C’est dans ce décor que Jim décide d’emmener son fils de treize ans pour y vivre dans une cabane isolée, une année durant. Après une succession d’échecs personnels, il voit là l’occasion de prendre un nouveau départ et de renouer avec ce garçon qu’il connaît si mal. La rigueur de cette vie et les défaillances du père ne tardent pas à transformer ce séjour en cauchemar, et la situation devient vite incontrôlable.
Jusqu’au drame violent et imprévisible qui scellera leur destin. Sukkwan Island est une histoire au suspense insoutenable. Avec ce roman qui nous entraîne au cœur des ténèbres de l’âme humaine, David Vann s’installe d’emblée parmi les jeunes auteurs américains de tout premier plan.

Mon avis :
Largement décrit comme un roman extrêmement sombre et beau, Sukkwan Island est le premier roman de David Vann à être traduit en français.
Si les romans autour de la nature et des grands espaces que publient Gallmeister sont assez éloignés de mes habitudes de lecture, avoir été invitée par l’éditeur à rencontrer l’auteur m’aura convaincue, non sans un certain succès, d’élargir mon horizon de lectrice.
Déjà intriguée par la dédicace à la mémoire de son père, il apparaît que Sukkwan Island est un récit en grande partie autobiographique que David Vann a écrit en quelques semaines, alors qu’il tentait depuis plusieurs années d’écrire autour du suicide de son père, survenu quand il avait treize ans. Ce dernier lui avait proposé de venir vivre avec lui en Alaska, mais il avait refusé. Quelques semaines après ce refus, son père s’est suicidé. Sukkwan Island, qu’il a mis douze ans à faire publier, est une sorte de réalité alternative dans laquelle, de son propre aveu, David Vann a essayé d’imaginer ce qui aurait pu se produire s’il n’avait pas décliné la proposition de son père

L’écriture, abrupte, chirurgicale comme un état des lieux ou une autopsie va droit à l’essentiel. Si l’on sait exactement ce que pense les personnages, il n’y a pas de lyrisme, d’espoir ou de soutien pour venir adoucir la violence de la réalité.  Comme à une partie de chasse, où l’animal pourchassé vient d’être abattu, et où nul lyrisme ne viendrait enjoliver la beauté de la scène ou donner une raison à cette carcasse étendue sous nos yeux, et que seuls comptent les termes organiques pour retranscrire cette masse de chair et d’organes pourrissables désormais inertes.

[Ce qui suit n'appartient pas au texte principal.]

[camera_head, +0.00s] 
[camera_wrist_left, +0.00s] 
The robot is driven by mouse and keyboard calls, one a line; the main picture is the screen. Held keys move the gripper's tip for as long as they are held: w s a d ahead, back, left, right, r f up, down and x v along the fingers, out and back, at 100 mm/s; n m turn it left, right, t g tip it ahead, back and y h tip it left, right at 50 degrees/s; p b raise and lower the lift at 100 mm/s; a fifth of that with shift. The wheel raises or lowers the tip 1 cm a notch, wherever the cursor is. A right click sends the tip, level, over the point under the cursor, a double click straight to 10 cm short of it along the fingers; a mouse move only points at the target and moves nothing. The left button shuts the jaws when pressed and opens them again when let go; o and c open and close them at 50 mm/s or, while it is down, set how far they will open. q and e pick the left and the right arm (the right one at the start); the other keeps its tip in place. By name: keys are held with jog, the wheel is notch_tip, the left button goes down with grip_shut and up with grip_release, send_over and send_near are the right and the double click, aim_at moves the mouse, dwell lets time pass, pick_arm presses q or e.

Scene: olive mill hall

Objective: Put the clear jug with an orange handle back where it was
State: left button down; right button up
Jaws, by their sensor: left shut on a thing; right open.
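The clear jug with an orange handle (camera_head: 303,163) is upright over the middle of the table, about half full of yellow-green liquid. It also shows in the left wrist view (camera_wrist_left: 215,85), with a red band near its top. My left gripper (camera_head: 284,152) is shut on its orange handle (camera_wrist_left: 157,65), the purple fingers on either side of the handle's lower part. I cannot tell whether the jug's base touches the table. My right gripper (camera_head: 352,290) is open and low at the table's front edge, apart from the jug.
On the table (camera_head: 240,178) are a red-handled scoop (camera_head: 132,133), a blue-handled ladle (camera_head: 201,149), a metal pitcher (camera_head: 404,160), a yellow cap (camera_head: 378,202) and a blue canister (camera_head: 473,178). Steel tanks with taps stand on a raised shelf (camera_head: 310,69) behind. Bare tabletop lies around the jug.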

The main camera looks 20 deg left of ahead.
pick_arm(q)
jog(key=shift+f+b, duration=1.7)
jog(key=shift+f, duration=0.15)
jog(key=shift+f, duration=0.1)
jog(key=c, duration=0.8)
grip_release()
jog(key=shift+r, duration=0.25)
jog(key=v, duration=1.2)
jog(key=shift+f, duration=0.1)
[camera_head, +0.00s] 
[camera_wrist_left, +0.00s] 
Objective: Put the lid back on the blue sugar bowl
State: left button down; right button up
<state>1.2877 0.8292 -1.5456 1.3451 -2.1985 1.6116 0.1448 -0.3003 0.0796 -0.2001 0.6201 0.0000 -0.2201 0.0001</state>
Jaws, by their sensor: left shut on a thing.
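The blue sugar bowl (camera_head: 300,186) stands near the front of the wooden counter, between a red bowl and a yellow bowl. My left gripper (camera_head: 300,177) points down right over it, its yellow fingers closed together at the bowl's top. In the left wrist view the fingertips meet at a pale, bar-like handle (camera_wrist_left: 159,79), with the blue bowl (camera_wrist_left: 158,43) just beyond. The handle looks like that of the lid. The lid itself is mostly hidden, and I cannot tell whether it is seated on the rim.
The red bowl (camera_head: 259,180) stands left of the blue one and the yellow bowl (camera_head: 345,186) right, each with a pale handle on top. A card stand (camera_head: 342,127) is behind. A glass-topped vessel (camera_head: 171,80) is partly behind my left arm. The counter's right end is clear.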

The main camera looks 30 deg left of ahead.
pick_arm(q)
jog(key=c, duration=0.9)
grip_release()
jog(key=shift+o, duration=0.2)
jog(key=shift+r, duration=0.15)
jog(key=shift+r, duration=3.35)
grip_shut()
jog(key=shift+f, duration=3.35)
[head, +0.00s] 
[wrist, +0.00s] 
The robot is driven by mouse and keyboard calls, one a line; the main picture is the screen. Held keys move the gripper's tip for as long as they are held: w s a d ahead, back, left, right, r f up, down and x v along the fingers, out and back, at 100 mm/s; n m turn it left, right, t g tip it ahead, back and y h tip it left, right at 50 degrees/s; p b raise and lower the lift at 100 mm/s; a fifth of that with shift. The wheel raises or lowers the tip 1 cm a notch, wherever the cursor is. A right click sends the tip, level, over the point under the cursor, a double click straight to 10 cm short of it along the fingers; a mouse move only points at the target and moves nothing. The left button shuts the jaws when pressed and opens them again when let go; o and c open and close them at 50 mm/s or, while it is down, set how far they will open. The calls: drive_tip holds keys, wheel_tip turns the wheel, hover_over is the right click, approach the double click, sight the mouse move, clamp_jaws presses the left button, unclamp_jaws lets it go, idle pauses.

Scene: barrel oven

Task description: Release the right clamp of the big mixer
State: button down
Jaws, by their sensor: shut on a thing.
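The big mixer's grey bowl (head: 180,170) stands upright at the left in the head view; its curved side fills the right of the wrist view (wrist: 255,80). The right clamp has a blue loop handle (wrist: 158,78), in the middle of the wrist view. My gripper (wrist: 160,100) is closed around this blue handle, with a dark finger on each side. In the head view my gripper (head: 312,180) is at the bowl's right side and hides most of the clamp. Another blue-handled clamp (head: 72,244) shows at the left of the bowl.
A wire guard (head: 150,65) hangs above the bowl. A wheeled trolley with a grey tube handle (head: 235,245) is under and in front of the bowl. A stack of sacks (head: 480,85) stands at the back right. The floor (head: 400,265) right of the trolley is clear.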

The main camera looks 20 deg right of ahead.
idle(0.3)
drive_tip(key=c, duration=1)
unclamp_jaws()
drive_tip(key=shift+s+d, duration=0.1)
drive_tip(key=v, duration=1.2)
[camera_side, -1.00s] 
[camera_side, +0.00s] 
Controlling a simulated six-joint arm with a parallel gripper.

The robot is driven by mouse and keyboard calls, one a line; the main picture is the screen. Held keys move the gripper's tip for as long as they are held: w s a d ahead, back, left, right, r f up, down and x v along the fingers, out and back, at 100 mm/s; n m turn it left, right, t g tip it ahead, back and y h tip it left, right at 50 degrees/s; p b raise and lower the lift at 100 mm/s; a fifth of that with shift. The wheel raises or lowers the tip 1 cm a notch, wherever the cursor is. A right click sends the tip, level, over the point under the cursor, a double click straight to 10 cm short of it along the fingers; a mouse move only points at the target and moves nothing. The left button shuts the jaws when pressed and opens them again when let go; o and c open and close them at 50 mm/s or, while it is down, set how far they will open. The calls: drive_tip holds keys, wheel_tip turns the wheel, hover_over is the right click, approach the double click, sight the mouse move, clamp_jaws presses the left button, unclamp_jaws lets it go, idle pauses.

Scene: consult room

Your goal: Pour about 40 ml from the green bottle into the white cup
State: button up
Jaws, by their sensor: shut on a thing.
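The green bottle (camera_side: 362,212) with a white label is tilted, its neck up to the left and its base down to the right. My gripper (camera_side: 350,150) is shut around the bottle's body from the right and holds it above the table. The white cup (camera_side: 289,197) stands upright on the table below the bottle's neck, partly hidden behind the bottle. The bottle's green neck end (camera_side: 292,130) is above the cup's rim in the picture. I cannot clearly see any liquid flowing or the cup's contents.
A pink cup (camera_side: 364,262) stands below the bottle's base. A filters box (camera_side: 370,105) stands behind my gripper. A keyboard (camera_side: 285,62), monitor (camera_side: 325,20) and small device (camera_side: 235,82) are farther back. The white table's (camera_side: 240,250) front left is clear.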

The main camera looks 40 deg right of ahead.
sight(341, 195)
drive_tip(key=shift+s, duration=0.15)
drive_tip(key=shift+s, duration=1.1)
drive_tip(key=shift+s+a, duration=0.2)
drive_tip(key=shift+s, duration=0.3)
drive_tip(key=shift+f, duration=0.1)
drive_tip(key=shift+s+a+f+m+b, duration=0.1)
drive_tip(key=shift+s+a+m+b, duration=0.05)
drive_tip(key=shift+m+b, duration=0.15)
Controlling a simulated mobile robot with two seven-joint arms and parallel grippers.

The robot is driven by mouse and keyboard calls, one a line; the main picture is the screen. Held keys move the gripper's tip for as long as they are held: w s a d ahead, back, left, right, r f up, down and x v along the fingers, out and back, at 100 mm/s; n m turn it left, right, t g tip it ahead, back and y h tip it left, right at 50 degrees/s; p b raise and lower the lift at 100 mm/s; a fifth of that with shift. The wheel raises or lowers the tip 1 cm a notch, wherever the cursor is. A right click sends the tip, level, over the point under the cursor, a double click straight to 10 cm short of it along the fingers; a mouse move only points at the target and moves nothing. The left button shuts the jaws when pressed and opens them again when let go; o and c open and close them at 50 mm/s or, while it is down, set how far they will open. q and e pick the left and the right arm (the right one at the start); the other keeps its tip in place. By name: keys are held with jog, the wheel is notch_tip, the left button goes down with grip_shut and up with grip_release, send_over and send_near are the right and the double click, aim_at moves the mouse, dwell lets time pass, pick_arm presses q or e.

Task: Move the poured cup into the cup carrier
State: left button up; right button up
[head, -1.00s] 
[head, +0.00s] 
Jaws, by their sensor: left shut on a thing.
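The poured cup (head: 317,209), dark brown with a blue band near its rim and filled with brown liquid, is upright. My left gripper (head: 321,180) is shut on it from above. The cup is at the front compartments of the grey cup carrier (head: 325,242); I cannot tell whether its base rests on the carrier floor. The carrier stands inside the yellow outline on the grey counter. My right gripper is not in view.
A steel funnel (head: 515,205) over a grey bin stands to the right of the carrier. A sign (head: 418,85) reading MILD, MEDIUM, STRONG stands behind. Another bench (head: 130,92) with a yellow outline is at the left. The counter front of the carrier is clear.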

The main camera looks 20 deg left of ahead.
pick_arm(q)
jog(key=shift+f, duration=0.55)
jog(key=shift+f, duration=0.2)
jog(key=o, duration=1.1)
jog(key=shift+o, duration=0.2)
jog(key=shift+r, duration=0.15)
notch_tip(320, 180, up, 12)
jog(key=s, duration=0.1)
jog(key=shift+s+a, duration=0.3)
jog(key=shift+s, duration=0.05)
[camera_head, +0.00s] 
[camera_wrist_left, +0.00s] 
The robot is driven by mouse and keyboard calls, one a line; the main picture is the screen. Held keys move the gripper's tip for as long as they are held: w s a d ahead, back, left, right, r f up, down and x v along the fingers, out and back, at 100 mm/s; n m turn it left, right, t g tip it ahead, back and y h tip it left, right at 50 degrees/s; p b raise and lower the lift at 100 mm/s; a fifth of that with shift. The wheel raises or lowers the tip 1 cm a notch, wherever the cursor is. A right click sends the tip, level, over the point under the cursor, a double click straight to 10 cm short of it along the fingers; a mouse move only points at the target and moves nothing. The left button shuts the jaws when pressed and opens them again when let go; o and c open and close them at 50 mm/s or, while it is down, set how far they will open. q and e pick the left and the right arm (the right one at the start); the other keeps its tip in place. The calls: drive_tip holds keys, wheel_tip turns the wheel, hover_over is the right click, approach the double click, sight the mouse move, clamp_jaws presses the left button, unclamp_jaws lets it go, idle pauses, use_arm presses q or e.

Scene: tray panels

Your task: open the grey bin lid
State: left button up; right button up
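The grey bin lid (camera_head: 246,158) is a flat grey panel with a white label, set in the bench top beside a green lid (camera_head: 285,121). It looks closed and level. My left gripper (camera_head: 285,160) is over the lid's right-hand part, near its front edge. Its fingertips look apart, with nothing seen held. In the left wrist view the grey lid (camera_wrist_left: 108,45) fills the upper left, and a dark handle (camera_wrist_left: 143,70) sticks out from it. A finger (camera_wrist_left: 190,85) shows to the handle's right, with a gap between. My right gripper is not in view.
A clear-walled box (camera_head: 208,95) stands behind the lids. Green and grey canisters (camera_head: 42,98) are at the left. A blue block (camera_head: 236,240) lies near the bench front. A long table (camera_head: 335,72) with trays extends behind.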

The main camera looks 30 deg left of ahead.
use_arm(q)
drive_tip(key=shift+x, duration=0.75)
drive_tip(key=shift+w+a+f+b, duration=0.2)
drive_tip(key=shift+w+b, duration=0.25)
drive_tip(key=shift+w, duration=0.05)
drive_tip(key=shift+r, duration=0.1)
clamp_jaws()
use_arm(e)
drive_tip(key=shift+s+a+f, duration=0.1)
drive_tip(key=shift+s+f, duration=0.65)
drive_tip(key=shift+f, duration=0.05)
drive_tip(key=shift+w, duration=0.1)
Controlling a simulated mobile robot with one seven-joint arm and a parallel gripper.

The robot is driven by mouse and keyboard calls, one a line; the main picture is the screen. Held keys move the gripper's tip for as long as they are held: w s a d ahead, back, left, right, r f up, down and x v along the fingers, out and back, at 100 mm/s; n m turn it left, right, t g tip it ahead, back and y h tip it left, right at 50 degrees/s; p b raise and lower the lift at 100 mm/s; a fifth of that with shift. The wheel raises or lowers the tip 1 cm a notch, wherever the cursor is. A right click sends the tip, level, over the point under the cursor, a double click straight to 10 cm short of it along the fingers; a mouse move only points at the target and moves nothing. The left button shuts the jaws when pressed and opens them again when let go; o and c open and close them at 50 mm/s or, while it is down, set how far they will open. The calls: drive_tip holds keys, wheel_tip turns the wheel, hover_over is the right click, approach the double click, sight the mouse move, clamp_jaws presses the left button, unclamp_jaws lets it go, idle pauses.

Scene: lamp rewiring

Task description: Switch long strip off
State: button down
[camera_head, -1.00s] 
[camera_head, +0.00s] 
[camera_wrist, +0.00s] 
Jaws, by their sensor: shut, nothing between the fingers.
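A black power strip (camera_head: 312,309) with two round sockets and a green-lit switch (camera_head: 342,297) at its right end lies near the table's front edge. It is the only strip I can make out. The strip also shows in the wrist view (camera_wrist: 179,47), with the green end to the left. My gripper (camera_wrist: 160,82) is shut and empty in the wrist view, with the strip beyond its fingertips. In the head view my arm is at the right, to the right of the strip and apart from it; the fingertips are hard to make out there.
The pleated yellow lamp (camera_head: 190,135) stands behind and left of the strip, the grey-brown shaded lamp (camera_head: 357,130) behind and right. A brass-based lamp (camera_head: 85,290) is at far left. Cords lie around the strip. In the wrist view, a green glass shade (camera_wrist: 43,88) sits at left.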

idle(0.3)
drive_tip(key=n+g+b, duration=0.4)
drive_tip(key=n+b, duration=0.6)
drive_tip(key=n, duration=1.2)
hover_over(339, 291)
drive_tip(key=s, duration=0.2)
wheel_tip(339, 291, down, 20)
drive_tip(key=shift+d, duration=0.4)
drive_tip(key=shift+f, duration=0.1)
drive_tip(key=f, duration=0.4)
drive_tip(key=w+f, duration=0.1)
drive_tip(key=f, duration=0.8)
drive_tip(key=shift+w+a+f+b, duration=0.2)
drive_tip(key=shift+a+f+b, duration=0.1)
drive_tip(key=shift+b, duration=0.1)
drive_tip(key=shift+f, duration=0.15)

Le suspens a été largement vanté et mis en avant, à juste titre, mais sans cette adéquation parfaite entre le fond et la forme, sans cette narration qui met froidement à nu les os du cadavre, le ressort de la page 113 sonnerait faux. Tout le roman tourne autour de cette fameuse page qui le divise en deux parties bien distinctes, et pour cause. Durant la première partie, on attend le coup de grâce qui ne peut que venir tandis que tout au long de la seconde, on espère qu’un miracle se produise, que la voix de la raison, de l’humanité se fasse entendre, en vain.

Loin de la violence annoncée, de la mort inéluctable et des détails écœurants, ce qui m’a réellement choquée, c’est cette vanité d’un homme qui s’imagine pouvoir dompter la nature, qui croit que l’on peut s’improviser homme des bois et vivre de ses propres ressources, à la manière des pionniers ou d’un Thoreau juste parce qu’on l’a soudainement décidé, cette appréhension naïve de la nature tel qu’on se l’imagine ou que nos civilisations se plaisent à la montrer. Cruelle et brutale vérité qui ne tarde pas à ressurgir de manière extrêmement violente : perdu en pleine forêt sur une île d’Alaska, l’erreur ne pardonne pas, et il n’y a pas de seconde chance. Celui qui sait – et non celui qui s’imagine savoir- peut éventuellement remonter la pente, et l’erreur n’être qu’une leçon pénible.
Celui qui ne savait pas, pire, qui n’imaginait pas et qui ne possède ni les compétences ni le courage intelligent (et parfois, ce courage, c’est d’admettre que l’on s’est trompé et qu’il vaut mieux abandonner, accepter ou demander de l’aide et retourner parmi non semblables) d’affronter la situation ne peut que s’en prendre qu’à lui-même.

Ce roman n’est pas sans m’évoquer Into the Wild (uniquement de manière théorique, parce que je n’ai ni vu le film ni lu le livre).

Merci beaucoup aux éditions Gallmeister pour cette soirée en compagnie de David Vann, et plus particulièrement à Marie-Anne pour sa gentillesse.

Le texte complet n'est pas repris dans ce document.